First, I’m curious what to expect as we add more and more entities. For example, we started with PERSON
, and trained that up to really good results by itself. Adding additional entities (pre-trained or not) hasn’t had as good results yet, but I have some ideas that I’m addressing separately, with some very helpful advice in this thread. But I’m also wondering if its seem like NER should get better or worse, as more entities get added? I’m sure a lot depends on the quality of the annotations and how well the entities train independently, but curious on what to expect here at a high level.
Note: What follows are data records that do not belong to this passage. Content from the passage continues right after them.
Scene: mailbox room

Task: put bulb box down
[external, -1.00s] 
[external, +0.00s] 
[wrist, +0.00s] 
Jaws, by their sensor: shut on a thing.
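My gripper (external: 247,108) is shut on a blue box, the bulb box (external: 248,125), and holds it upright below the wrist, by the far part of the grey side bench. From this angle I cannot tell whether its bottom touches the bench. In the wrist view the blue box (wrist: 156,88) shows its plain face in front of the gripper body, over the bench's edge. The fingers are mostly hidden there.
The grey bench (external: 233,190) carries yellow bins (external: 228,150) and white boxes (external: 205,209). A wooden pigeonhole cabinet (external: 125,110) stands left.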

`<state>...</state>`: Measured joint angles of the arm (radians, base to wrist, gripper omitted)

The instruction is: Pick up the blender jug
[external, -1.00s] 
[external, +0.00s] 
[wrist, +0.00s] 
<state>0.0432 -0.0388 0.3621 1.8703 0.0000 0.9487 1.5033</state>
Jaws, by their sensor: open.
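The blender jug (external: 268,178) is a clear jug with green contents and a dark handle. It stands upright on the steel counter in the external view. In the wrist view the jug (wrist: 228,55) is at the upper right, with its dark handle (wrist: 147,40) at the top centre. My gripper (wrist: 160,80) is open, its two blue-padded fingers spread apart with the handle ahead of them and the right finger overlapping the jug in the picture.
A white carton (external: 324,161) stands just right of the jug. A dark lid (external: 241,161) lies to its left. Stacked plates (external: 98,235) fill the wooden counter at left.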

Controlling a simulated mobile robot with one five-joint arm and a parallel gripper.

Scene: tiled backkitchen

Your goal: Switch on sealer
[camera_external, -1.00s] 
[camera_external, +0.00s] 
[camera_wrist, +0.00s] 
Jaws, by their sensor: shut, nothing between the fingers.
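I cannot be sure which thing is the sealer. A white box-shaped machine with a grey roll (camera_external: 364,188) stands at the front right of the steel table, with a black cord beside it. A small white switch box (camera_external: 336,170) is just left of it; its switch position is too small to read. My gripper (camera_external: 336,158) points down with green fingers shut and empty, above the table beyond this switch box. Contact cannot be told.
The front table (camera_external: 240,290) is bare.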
And secondly, I think I saw some advice (sorry, can’t find where) to keep all of a project’s annotations together in one dataset, which has been my approach so far. But in my ideal scenario (from a data collection perspective), I’m starting to feel like I want to do separate annotations / dataset we built up for each entity type, and merge them together (via some workflow like db-out
-> concatenate jsonl files -> db-in
) to create a composite dataset for training. This way, if (well, when) we change our mind about how to annotate entity XYZ, we could only have that decision (and resulting re-annotation work) impact a portion of the annotations (vs. all of them). And I think what I’m reading here is that this incremental approach makes sense?